Aim
Look through the lines below and extract any with the word "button".

Supplied data
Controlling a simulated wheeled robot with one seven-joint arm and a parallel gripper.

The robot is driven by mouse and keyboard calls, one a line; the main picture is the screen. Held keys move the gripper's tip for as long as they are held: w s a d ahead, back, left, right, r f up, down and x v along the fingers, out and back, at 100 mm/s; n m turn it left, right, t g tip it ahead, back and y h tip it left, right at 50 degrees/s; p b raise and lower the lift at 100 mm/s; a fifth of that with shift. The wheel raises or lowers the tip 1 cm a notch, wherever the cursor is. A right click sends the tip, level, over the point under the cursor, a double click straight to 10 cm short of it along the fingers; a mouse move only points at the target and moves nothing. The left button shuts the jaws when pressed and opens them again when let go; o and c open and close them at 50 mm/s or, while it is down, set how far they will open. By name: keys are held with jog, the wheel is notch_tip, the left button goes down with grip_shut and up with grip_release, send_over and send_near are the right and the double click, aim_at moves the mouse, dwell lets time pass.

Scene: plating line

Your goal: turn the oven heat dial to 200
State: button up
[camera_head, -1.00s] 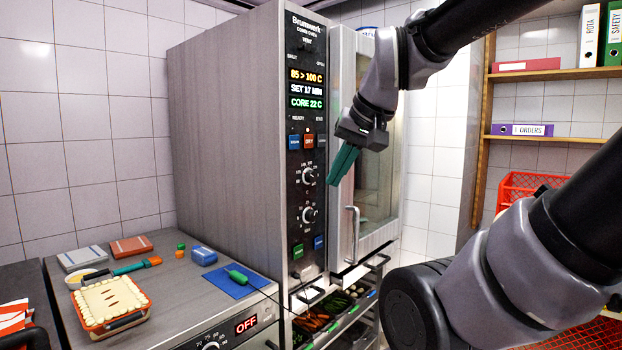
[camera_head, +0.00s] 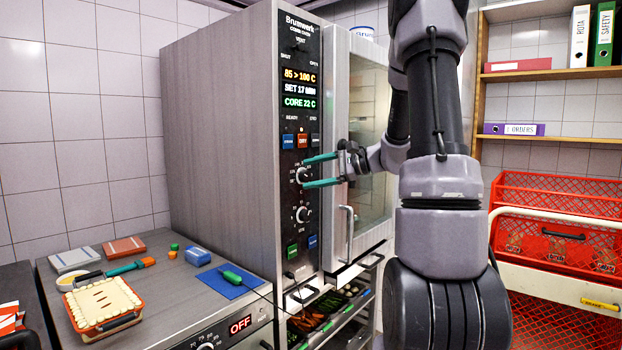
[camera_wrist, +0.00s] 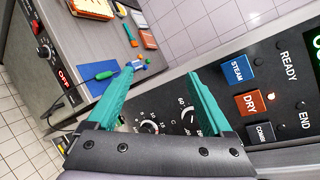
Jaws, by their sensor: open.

Exercise answer
The robot is driven by mouse and keyboard calls, one a line; the main picture is the screen. Held keys move the gripper's tip for as long as they are held: w s a d ahead, back, left, right, r f up, down and x v along the fingers, out and back, at 100 mm/s; n m turn it left, right, t g tip it ahead, back and y h tip it left, right at 50 degrees/s; p b raise and lower the lift at 100 mm/s; a fifth of that with shift. The wheel raises or lowers the tip 1 cm a notch, wherever the cursor is. A right click sends the tip, level, over the point under the cursor, a double click straight to 10 cm short of it along the fingers; a mouse move only points at the target and moves nothing. The left button shuts the jaws when pressed and opens them again when let go; o and c open and close them at 50 mm/s or, while it is down, set how far they will open. By name: keys are held with jog, the wheel is notch_tip, the left button goes down with grip_shut and up with grip_release, send_over and send_near are the right and the double click, aim_at moves the mouse, dwell lets time pass.
State: button up

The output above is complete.